Hacker News new | ask | show | jobs
by pavlov 3516 days ago
To translate that kind of conceptual aesthetic logic into an algorithm, the programmer essentially needs to become the artist: make subjective creative decisions about the style to achieve, and enshrine those into code. And (as dmreedy wrote in a sibling comment) that's specifically the kind of "old-school" AI approach the current DNN-based work is trying to avoid.

I'm not as optimistic as you that the current statistics-driven approaches could ever reach the kind of deep analytic modeling that would be required for a style transfer system to be able to look at a Picasso and infer that there's a 3D->2D mapping at play... And it's a very interesting thought because (to me) it seems to demonstrate how far we are from actual AI that could make that kind of inventive conceptual leap.

1 comments

What data does an artist consider when he paints? He does sort of an optimization procedure very similar to what something like Deep Dream does. But rather than doing response optimization to make random-noise more "dog-like" or "cat-like" or "human-like" (as Deep Dream does) the optimization is done to evoke a certain feeling within the artist himself. To create more extreme feelings than just a photo-realistic rendering.

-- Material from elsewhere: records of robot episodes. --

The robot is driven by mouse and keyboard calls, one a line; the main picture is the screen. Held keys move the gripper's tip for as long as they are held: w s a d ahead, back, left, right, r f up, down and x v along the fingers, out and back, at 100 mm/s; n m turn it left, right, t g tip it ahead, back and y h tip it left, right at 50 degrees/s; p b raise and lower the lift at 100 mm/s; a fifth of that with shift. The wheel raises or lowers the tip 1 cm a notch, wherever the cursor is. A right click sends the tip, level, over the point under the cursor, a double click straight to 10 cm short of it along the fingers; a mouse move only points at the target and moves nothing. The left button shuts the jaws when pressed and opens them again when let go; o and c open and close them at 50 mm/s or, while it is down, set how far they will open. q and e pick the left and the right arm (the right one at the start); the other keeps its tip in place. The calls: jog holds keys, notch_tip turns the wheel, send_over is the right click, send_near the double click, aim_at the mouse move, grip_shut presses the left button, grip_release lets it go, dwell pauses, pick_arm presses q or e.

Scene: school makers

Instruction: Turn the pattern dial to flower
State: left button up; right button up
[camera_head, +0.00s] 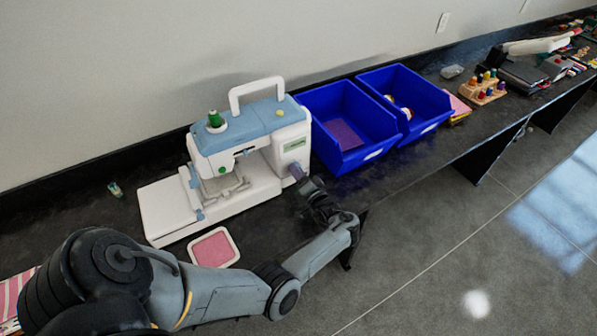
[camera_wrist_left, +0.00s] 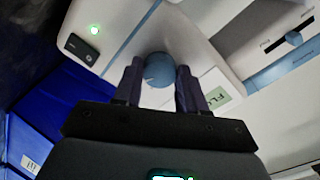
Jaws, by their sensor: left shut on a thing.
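The sewing machine (camera_head: 240,150), white with a light blue top, stands on the dark bench in the head view. In the left wrist view, its blue round pattern dial (camera_wrist_left: 158,70) sits between the two fingers of my left gripper (camera_wrist_left: 157,85). The gripper is shut on the dial. In the head view, my left gripper (camera_head: 303,181) reaches the machine's right end and hides the dial there. A pale green label (camera_wrist_left: 220,97), partly hidden by a finger, shows letters starting "FL". My right gripper is in neither view.
Two blue bins (camera_head: 345,112) stand just right of the machine, close to my gripper. A framed pink pad (camera_head: 214,248) lies in front of the machine. A rack of thread spools (camera_head: 483,88) is farther right. The bench edge runs just below my gripper.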

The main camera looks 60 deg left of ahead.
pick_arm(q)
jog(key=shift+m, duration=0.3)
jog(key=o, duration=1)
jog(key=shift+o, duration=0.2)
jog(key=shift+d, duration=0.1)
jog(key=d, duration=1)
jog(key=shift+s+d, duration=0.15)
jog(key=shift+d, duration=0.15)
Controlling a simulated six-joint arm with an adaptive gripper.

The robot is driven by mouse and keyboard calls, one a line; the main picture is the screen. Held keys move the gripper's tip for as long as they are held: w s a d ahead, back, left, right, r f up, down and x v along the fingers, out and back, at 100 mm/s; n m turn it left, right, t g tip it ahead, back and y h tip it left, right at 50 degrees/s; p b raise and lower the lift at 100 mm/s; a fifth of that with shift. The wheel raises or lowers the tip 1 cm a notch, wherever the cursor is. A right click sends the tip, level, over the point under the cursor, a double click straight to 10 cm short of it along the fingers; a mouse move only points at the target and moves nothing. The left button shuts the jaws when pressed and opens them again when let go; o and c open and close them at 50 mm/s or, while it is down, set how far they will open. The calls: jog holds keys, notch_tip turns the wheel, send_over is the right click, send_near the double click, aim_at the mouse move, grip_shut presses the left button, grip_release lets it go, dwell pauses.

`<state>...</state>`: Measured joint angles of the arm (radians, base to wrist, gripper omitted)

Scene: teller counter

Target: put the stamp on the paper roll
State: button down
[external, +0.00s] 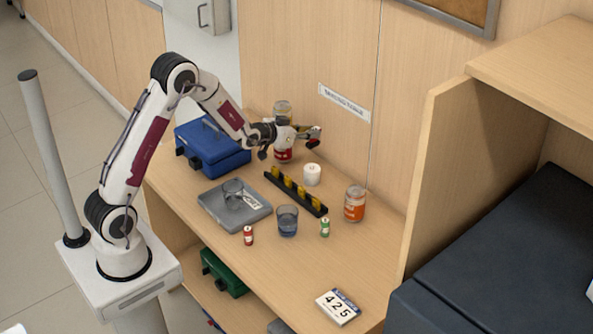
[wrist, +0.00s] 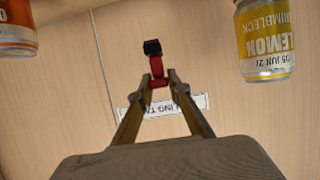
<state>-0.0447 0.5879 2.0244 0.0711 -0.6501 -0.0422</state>
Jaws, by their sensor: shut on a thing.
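The stamp (wrist: 157,67), red with a black end, is pinched between the fingertips of my gripper (wrist: 159,84) in the wrist view. In the external view my gripper (external: 308,133) is shut on the stamp (external: 313,142), raised above the counter near the back wall. The white paper roll (external: 312,175) stands upright on the counter, below the gripper and apart from the stamp. The paper roll does not show in the wrist view.
A black rack (external: 295,193) with several yellow pieces lies in front of the roll. An orange-labelled can (external: 355,204) stands right, another can (external: 282,153) behind the gripper. A blue box (external: 212,147), grey tray (external: 215,205) and glass (external: 287,221) are left.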

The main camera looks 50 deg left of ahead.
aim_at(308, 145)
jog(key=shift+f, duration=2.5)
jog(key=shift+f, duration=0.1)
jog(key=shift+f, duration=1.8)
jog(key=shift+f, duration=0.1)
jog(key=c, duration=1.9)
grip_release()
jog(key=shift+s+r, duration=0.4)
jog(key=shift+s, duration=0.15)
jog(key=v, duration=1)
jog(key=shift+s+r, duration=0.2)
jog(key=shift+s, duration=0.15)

The mapping between feeling and images are correlated to each other through experience. Certain images are fundamental to human experience and the human brain through evolution( a mother smiling, scary monsters). Others are learned (ever been hit by a car? bet that every time you see that exact model and color of car you'll feel an emotion)

Here's a thought experiment:

What if we fed the deep learning "painter" tons of 3D animation. Each point in time would be a full 3D Scene. Each point in time would be labelled with emotions "scary", "happy" , "angry"

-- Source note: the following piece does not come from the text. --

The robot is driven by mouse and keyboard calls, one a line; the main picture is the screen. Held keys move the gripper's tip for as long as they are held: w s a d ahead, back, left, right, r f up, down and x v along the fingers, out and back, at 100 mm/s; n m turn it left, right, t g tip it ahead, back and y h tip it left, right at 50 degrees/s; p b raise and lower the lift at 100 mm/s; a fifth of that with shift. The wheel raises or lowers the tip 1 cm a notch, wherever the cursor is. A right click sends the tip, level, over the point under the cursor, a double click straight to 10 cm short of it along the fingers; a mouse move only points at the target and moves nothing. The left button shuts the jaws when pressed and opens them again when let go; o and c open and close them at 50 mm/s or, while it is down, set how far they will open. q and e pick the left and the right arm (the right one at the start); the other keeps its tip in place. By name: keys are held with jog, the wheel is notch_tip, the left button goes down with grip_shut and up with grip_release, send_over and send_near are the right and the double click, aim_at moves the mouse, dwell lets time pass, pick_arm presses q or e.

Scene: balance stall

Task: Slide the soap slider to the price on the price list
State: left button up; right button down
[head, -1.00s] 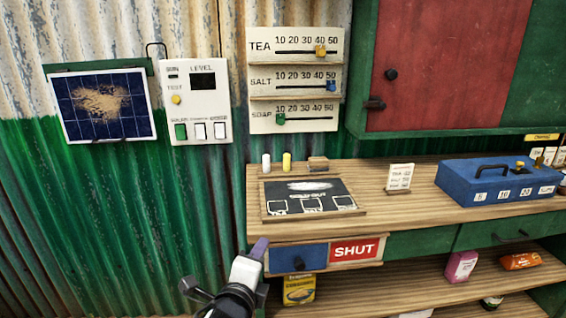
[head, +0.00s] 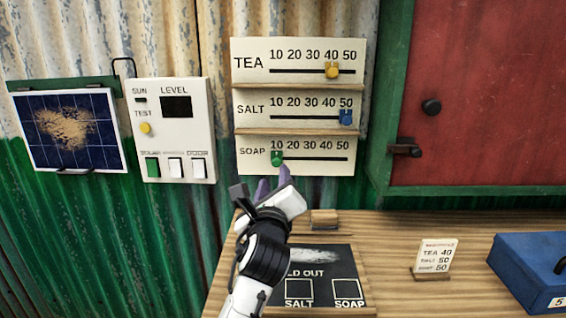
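The soap slider (head: 277,158) is a green knob at the left end of its track, under the 10 on the soap board (head: 320,166). The price list (head: 437,255) is a small white card standing on the counter; it reads TEA 40, SALT 50 and, less clearly, a last line ending in 50. My left gripper (head: 272,185), with purple fingertips, is just below the soap slider. A small gap seems to show between its fingertips, and nothing is visibly held. Whether a fingertip touches the knob I cannot tell. My right gripper is out of view.
The yellow tea slider (head: 332,71) is at 40 and the blue salt slider (head: 346,117) at 50, above the soap board. A wooden block (head: 324,219) and a sold-out board (head: 325,262) lie on the counter below. A switch panel (head: 178,130) is left.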

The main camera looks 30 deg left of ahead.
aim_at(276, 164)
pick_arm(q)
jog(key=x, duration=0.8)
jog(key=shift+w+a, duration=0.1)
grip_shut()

I bet the algorithm could generate original art and learn new artistic styles by maximizing response to certain permutations of feelings.

Learning from video is researched in many papers. The way video data is structured, it allows for identification of new objects by comparing consecutive frames. It creates a "model of the physical world" that can predict the future a few time steps ahead. It is being used to identify activities and to help plan robotic movements.